**SHORT TASK**: Copy out each line of the material in which the word "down" appears.

**RAW DATA**:
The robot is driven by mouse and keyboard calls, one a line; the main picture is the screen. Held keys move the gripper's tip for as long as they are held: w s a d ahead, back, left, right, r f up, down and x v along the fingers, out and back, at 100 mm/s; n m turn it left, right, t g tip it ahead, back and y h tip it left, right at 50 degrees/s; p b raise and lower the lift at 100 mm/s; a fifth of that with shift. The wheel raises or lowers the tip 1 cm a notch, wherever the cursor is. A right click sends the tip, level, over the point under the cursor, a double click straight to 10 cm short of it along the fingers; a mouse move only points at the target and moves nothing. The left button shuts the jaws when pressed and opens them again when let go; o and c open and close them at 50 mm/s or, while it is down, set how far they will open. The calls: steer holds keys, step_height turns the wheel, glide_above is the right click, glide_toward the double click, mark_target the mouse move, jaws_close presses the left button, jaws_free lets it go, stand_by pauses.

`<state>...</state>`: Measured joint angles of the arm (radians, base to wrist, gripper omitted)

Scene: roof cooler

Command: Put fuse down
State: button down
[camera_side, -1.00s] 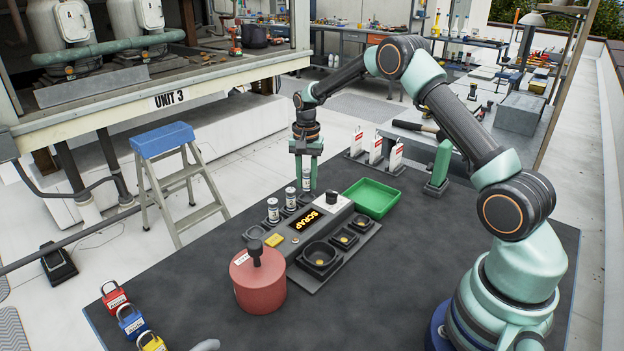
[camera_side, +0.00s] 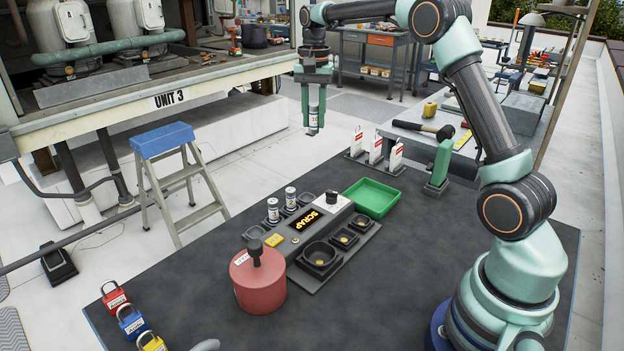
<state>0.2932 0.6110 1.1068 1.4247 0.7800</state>
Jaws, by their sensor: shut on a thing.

**WRITTEN REPLY**:
The robot is driven by mouse and keyboard calls, one a line; the main picture is the screen. Held keys move the gripper's tip for as long as they are held: w s a d ahead, back, left, right, r f up, down and x v along the fingers, out and back, at 100 mm/s; n m turn it left, right, t g tip it ahead, back and y h tip it left, right at 50 degrees/s; p b raise and lower the lift at 100 mm/s; a fifth of that with shift. The wheel raises or lowers the tip 1 cm a notch, wherever the cursor is. A right click sends the tip, level, over the point under the cursor, a double click straight to 10 cm short of it along the fingers; a mouse move only points at the target and moves nothing. The left button shuts the jaws when pressed and opens them again when let go; o and c open and close them at 50 mm/s or, while it is down, set how far they will open. The calls: steer holds keys, step_height turns the wheel, glide_above is the right click, glide_toward the double click, mark_target the mouse move, jaws_close presses the left button, jaws_free lets it go, stand_by pauses.
Command: Put fuse down
State: button down

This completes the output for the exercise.